Monday marked the anniversary of a momentous day in U.S. politics: the Great Vibe Shift of 2024, when Joe Biden finally dropped out of the Presidential race, and it became clear that Kamala Harris would succeed him atop the Democratic ticket. By the time the day was out, Charli XCX, the unofficial vibes arbiter of the summer, had declared on X that “kamala IS brat,” a reference to a type of girl “who, like, feels herself but then also, like, maybe has a breakdown, but kinda like, parties through it, is very honest, is very blunt, a little bit volatile.” Harris’s campaign account quickly co-opted the vivid chartreuse aesthetic of Charli’s latest album, as did Harris’s supporters, who also made a deluge of memes referencing coconut trees, Venn diagrams, and “the context of all in which you live.” Two days after Biden’s departure, Tim Walz, the governor of Minnesota, went on MSNBC and declared Republicans “weird,” catching liberals’ imaginations and catapulting himself to national relevance. Harris then picked Walz as her running mate, and more memes ensued, many of which depicted him as an endearing, if slightly embarrassing, Midwestern dad.
Suddenly, there seemed to be a genuine energy around the Democratic ticket—in real life, but also, crucially, online. Some, however, were skeptical—Jay Caspian Kang wrote in this column that “weird” might soon come to feel “a bit small and juvenile,” something we’d look back on as “a memento of a fun and energized period in the campaign”—and, sure enough, brat summer eventually gave way to pratfall. After Donald Trump beat Harris, a narrative swiftly formed that he was the candidate who had successfully harnessed online energy, not least by touring podcasts connected to the so-called manosphere, including big shows hosted by Joe Rogan and the comedian Theo Von.

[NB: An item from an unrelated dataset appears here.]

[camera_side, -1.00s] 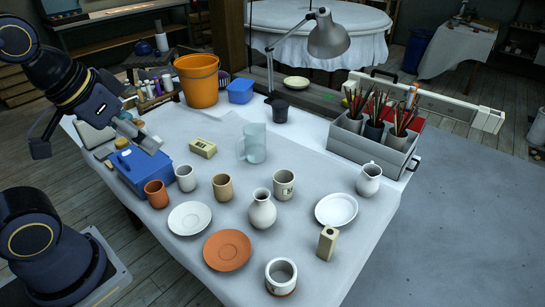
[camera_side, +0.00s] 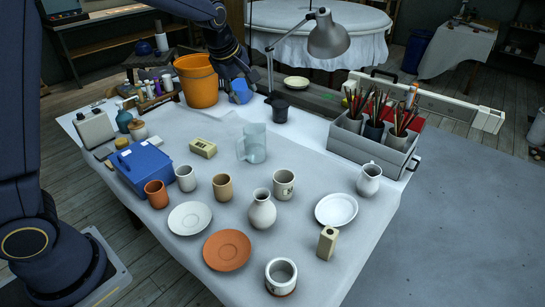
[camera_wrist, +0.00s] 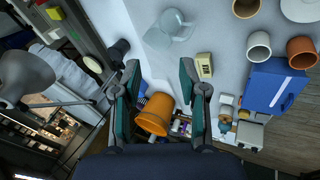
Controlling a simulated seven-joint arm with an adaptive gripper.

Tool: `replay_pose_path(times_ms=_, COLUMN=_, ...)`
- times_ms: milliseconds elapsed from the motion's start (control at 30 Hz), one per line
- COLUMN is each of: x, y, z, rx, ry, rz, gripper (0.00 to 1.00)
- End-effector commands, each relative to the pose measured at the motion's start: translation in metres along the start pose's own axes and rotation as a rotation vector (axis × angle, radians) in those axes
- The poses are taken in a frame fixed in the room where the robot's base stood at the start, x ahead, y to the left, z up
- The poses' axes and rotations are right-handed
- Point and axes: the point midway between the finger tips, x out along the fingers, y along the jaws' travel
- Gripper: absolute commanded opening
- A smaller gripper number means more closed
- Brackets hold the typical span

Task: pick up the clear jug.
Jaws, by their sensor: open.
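The clear jug (camera_side: 254,143) stands upright near the middle of the table's back half, its handle to the left. It also shows in the wrist view (camera_wrist: 174,24) at the top, beyond my fingertips. My gripper (camera_side: 238,80) is in the air over the table's back edge, behind the jug and near the blue tub (camera_side: 240,92). In the wrist view my gripper (camera_wrist: 157,80) has its two fingers wide apart with nothing between them at the tips. The gripper is clear of the jug.
An orange bucket (camera_side: 197,82) and a desk lamp (camera_side: 328,36) flank my gripper. A yellow block (camera_side: 203,148) lies left of the jug. Several cups, saucers and a white vase (camera_side: 262,210) stand in front. A grey tool box (camera_side: 343,145) holds brushes at the right.

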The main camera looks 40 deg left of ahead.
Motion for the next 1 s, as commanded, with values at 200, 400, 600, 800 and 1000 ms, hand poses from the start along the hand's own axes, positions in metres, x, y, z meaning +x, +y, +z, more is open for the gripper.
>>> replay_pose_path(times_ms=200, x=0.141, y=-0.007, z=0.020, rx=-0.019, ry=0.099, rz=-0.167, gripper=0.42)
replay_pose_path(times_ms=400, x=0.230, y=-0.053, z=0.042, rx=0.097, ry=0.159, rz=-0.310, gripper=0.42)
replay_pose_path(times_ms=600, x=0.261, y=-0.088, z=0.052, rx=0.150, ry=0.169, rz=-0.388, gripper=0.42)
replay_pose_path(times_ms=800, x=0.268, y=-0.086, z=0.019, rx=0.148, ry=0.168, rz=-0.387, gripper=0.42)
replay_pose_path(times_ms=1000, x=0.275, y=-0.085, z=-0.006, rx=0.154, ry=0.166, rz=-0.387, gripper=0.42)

As I’ve argued before, it’s possible to overstate the centrality of Trump’s podcast appearances to his victory. The result was very close, and the output of a welter of different inputs. If Harris had flipped the relatively few votes she needed to prevail, we might now be talking about the “brat election”—but to the victor go the post-facto narratives, especially when they concern a novel trend that the traditional media doesn’t fully understand. Harris, it’s easy to forget now, also went on podcasts, including the hugely popular “Call Her Daddy,” a step that might, in an alternate reality, have been described as an inspired foray into the womanosphere.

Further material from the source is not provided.